Start of Data excerpts

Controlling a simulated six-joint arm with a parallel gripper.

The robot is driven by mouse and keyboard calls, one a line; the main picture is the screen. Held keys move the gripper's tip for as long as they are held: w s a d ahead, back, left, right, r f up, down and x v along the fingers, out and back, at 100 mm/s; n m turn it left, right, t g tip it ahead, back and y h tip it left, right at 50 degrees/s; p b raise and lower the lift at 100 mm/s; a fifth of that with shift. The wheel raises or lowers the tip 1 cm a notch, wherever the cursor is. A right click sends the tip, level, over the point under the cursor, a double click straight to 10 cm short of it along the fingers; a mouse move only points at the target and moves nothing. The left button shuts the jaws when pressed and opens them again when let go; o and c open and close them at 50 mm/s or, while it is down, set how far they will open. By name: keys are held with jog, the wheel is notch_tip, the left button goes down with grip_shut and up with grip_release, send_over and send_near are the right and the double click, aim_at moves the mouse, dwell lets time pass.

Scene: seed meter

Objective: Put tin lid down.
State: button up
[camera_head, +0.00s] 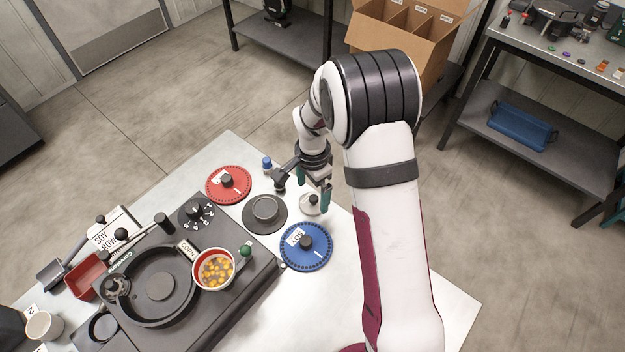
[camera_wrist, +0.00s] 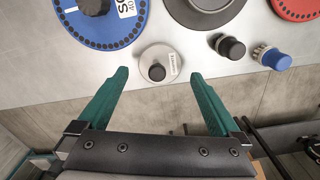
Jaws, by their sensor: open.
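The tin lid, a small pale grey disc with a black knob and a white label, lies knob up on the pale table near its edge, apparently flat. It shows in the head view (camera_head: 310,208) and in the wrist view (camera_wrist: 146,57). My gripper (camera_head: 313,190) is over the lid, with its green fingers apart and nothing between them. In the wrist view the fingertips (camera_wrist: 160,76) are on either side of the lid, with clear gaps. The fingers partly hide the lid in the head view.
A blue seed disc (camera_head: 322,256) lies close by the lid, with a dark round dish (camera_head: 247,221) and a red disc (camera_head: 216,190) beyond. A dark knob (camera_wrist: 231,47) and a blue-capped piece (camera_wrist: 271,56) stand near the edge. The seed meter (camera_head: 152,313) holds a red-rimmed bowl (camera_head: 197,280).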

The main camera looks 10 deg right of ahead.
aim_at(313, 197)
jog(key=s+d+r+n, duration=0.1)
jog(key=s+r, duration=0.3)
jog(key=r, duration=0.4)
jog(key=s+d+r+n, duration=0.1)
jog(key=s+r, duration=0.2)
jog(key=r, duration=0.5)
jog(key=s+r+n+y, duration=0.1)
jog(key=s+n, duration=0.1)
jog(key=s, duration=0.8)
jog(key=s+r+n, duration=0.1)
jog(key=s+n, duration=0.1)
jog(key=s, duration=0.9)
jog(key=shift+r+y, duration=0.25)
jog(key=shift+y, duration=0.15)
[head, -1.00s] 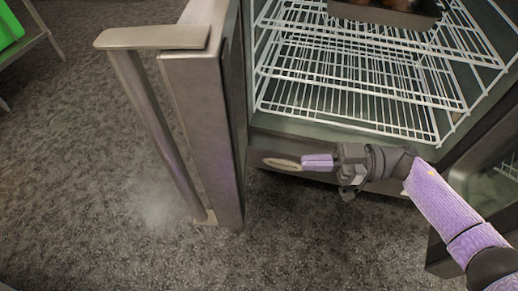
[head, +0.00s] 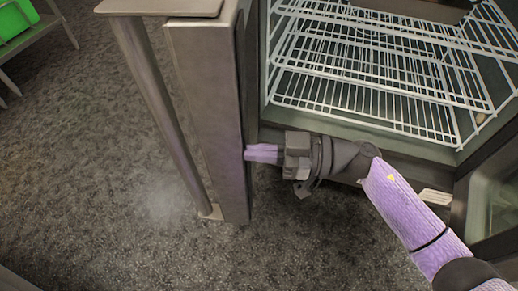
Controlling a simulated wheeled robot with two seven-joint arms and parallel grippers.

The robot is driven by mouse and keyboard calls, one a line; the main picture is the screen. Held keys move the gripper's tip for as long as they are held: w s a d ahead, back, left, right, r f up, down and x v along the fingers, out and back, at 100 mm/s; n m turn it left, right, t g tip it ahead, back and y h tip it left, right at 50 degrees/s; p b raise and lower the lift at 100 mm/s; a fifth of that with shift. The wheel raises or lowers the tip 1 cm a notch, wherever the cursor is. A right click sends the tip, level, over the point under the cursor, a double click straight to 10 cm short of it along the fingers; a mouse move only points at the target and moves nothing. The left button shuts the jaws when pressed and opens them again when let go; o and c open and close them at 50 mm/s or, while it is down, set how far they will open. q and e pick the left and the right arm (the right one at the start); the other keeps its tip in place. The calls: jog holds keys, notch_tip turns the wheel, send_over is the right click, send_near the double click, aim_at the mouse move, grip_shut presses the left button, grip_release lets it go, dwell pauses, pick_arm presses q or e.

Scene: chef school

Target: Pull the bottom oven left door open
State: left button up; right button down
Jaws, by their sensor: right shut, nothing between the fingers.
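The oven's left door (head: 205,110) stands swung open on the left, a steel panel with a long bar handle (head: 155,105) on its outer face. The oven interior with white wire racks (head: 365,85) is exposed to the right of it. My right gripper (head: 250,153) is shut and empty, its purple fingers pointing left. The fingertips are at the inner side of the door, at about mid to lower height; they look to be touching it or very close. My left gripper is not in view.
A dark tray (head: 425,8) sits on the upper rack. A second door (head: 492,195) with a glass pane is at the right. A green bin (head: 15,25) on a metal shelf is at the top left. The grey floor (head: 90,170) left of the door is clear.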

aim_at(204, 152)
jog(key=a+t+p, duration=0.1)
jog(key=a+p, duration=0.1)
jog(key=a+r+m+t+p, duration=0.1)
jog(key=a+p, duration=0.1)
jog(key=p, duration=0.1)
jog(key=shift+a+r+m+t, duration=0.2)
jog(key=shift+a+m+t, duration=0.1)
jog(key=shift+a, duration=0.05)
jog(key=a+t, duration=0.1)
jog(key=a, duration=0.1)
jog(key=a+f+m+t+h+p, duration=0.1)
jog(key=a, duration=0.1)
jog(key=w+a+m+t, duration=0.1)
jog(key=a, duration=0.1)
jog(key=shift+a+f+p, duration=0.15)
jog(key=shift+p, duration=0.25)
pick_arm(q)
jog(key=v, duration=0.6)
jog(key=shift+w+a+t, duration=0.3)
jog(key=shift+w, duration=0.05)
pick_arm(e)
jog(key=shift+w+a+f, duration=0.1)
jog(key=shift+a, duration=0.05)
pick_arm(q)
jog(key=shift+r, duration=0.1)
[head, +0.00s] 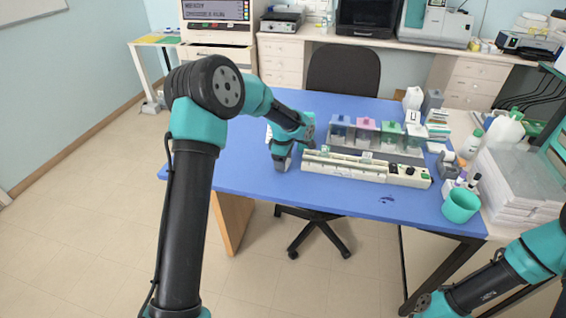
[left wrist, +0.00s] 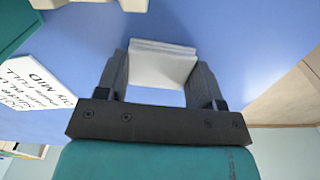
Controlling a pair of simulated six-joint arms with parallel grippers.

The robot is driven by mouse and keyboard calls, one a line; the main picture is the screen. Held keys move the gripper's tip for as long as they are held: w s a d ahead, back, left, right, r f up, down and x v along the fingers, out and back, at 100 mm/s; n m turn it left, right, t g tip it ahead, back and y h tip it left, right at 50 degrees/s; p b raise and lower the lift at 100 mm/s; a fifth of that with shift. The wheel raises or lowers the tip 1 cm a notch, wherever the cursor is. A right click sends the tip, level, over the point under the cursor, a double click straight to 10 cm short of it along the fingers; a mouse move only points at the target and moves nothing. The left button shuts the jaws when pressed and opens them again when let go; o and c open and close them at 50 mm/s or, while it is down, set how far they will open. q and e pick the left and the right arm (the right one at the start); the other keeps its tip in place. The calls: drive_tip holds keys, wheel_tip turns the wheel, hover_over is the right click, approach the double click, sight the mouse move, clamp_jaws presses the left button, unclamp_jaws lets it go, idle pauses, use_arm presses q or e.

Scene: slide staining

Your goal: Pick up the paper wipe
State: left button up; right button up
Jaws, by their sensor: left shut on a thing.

End of Data excerpts

* Task goal
Reproduce exactly the line containing "Scene: slide staining" and every line after it through the end of the records above, and nothing else.

* Correct response
Scene: slide staining

Your goal: Pick up the paper wipe
State: left button up; right button up
Jaws, by their sensor: left shut on a thing.

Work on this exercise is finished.